Now we attempt to take a look inside the network and see what it's doing to the inputs. Our first step is to visualize the weigths of each layer and the transformation they perform on an input data.

The hidden layer has 64 neuron and takes as input our flat data image of size 784. So the weigths of the first layer is 784x64 matrix, or a 28x28x64 rank-3 tesnor (you can think of a rank-k tensor as a multidimensional array of k dimensions. A matrix is a rank-2 tensor). We then visualize each neuron weights as a 28x28 image just as we did with the input images.


In [96]:
hidden0 = nn.get_parameters()[0][0]
vmin, vmax = hidden0.min(), hidden0.max()

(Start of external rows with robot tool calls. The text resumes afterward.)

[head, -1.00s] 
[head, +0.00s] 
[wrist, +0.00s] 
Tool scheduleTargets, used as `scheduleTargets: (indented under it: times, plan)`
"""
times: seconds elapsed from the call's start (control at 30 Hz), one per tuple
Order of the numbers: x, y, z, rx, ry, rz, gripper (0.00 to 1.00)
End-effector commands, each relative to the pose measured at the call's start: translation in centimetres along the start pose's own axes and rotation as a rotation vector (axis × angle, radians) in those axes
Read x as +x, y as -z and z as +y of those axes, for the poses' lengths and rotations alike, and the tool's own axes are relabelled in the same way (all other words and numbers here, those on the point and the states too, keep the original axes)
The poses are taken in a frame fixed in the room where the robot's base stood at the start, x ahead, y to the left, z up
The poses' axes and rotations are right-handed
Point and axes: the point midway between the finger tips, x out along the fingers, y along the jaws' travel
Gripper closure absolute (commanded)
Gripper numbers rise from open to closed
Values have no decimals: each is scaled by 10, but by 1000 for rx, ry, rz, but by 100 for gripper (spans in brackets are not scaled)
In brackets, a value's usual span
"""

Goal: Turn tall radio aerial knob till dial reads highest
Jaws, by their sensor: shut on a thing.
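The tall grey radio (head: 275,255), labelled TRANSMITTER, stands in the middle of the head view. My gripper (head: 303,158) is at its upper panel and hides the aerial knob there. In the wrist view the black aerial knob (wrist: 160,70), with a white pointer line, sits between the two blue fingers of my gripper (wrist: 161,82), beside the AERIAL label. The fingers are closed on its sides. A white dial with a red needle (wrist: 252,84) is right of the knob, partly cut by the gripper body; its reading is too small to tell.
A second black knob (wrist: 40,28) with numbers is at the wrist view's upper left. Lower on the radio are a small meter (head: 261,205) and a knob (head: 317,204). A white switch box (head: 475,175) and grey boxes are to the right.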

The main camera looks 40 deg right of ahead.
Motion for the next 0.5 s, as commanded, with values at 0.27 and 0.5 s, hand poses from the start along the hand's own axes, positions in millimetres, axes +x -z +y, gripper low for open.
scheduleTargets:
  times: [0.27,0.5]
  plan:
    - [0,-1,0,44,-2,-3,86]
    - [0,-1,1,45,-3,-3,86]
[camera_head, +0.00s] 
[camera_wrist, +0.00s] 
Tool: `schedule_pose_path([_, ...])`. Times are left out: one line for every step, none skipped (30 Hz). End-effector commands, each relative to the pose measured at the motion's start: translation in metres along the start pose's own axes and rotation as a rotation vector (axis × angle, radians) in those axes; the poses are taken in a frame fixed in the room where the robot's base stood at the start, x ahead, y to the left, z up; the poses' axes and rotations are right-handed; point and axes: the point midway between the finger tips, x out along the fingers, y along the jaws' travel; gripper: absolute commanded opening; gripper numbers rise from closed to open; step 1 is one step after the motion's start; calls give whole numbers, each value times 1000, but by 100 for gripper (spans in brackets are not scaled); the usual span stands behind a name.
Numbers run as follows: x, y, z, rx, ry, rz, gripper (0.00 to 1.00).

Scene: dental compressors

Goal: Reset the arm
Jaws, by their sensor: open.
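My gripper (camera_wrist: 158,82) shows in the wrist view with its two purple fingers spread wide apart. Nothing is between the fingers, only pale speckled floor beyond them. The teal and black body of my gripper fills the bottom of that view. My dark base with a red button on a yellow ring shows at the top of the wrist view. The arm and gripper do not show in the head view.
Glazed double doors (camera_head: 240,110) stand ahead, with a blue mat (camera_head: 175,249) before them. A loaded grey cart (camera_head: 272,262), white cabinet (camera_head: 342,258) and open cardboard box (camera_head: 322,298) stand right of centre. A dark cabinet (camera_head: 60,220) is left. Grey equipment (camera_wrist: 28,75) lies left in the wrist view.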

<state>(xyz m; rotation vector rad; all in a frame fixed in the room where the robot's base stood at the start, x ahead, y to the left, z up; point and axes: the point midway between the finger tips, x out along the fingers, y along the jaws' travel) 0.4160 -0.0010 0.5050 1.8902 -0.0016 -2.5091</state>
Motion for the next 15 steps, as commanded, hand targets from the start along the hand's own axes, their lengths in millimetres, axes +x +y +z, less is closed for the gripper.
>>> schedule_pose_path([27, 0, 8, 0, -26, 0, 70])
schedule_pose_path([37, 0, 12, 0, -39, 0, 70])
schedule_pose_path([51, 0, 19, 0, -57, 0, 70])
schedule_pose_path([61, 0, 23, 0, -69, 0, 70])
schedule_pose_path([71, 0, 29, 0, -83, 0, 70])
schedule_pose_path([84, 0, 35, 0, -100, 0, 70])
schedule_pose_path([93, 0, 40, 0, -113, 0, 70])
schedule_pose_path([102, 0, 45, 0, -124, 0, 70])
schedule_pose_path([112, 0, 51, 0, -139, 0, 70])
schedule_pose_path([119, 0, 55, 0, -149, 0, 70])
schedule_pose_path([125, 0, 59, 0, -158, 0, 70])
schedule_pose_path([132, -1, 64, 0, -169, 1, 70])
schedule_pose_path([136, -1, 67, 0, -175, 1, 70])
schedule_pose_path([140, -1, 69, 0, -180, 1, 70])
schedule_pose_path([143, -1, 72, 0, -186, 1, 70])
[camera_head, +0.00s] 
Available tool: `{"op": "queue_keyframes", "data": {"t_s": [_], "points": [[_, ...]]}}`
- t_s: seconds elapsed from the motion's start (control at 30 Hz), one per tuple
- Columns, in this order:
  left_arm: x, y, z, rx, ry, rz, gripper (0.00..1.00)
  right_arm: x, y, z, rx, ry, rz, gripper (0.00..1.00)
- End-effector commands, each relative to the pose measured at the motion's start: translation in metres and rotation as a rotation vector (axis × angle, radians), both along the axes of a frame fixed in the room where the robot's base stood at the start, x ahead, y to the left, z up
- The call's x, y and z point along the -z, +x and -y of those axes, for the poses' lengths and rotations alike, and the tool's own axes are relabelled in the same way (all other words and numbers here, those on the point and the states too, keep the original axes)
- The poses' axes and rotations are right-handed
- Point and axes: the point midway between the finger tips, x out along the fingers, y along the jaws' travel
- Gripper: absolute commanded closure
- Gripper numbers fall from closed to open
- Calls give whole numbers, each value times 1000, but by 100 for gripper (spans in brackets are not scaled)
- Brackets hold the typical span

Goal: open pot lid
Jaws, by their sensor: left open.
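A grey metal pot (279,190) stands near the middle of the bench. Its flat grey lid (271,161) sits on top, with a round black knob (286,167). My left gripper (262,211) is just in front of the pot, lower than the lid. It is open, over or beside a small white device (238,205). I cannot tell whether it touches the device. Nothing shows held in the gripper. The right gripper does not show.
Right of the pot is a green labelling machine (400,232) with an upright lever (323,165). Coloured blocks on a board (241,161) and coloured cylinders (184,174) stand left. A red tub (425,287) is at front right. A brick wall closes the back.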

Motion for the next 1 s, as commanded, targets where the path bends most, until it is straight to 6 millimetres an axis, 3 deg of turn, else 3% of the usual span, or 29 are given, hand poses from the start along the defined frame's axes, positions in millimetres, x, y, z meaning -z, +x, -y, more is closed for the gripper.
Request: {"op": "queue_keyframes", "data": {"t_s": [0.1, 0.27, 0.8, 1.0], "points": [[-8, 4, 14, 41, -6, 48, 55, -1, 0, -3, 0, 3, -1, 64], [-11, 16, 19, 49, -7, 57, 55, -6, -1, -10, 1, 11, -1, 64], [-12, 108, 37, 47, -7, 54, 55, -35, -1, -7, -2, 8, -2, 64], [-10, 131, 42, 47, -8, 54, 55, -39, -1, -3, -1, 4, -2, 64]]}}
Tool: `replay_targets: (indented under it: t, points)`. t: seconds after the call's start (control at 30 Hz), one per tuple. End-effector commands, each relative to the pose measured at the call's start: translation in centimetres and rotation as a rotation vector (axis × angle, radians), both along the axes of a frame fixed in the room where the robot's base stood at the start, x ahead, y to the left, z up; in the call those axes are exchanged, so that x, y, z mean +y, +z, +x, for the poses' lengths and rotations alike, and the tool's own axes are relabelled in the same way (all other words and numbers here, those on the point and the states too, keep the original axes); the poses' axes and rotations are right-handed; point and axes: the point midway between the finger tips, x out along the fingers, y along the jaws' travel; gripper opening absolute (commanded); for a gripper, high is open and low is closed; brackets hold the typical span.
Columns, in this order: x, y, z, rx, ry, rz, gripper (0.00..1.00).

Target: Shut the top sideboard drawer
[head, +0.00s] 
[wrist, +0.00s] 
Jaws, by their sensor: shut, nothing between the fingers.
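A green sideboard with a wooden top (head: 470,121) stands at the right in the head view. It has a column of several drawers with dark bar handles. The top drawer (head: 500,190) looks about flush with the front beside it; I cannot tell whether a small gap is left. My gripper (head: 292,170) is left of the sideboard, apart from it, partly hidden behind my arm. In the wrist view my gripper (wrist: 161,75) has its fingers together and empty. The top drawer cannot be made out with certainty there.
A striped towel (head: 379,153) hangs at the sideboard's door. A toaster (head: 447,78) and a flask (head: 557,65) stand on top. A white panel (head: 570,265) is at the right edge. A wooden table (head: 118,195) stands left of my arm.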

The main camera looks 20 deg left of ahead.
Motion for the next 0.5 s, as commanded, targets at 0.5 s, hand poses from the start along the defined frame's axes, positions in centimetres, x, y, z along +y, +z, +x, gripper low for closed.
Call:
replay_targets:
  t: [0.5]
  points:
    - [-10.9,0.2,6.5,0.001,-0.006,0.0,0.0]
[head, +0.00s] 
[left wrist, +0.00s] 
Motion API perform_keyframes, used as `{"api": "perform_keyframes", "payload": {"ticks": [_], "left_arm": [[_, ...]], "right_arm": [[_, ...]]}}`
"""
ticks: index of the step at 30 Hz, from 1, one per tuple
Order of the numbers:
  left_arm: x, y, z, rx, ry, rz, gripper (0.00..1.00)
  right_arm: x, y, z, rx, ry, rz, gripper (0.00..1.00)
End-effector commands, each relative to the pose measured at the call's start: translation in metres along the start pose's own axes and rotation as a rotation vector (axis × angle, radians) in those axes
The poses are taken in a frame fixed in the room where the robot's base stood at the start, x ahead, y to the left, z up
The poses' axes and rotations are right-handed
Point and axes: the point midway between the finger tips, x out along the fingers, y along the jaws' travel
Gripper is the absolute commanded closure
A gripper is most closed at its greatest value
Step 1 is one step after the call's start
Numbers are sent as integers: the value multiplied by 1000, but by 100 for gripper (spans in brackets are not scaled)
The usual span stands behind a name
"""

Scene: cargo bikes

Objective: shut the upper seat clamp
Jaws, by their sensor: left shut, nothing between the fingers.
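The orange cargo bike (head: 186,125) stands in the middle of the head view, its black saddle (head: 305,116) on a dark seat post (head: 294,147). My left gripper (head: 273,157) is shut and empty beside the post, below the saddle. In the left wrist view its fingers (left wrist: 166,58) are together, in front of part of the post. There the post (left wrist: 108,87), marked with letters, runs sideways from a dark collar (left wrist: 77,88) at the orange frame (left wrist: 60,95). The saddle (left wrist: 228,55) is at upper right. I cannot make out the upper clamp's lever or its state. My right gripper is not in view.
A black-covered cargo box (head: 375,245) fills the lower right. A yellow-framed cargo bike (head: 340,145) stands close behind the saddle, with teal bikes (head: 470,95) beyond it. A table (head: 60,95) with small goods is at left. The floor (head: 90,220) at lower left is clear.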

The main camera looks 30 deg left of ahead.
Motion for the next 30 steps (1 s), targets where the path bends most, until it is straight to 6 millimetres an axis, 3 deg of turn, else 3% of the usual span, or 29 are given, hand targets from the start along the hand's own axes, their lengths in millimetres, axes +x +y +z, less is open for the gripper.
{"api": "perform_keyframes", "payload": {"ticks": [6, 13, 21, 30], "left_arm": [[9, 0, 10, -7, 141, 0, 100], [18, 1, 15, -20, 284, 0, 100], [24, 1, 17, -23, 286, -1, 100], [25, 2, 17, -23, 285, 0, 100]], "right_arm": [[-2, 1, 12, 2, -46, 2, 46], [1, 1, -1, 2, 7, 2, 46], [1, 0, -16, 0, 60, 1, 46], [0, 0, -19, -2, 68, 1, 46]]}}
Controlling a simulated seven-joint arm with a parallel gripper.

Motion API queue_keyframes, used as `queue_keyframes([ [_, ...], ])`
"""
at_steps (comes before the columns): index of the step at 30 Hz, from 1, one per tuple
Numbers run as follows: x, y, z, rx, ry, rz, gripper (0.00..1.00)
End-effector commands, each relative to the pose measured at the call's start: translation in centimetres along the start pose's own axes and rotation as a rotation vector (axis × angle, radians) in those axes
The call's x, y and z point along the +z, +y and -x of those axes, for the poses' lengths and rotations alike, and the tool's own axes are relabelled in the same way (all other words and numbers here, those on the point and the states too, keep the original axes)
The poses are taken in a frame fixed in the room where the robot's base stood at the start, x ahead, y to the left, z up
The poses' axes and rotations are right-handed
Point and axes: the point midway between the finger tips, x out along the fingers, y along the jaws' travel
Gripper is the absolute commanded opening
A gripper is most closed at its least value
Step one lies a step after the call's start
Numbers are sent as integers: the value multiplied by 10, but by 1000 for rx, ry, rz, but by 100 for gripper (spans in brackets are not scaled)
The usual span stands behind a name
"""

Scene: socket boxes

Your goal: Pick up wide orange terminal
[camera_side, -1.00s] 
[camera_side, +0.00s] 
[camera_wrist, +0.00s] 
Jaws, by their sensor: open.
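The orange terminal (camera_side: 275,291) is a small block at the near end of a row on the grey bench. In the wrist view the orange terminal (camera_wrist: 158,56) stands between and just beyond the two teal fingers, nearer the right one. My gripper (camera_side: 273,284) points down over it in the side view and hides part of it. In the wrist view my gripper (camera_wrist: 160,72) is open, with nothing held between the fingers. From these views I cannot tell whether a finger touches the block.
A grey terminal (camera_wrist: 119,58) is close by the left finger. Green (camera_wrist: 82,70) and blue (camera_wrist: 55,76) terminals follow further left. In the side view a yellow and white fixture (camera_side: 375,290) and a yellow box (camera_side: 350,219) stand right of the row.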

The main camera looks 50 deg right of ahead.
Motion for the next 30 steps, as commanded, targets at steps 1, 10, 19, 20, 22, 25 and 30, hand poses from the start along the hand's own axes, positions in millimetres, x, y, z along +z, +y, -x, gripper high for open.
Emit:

fig, axes = plt.subplots(8, 8)
axes = axes.ravel()

for i, axis in enumerate(axes):
    weights = hidden0[:,i].reshape(28, 28)
    axis.matshow(weights, cmap=cm.gray)
    
plt.show()


This looks like a useless bunch of static, but if we looked carefully at the visualization of the weights we'll be able to see some spatial structures (dents and bulges) in the static. What do these spatial structure represent? I have no clue! But it seems that the weigths act as filters on the input image to retrieve some spatial charactaristics that helps in defining each class.

This gives us a general intution about how neural networks work: as the input propagates through the layers, the network learns and exatracts relevant, and very complex and nonlinear, features that aid in identifying the data instnace at question. The more the hidden, the richer and the more complicated features learned and extracted form the input, the more accurate is the performance of the network.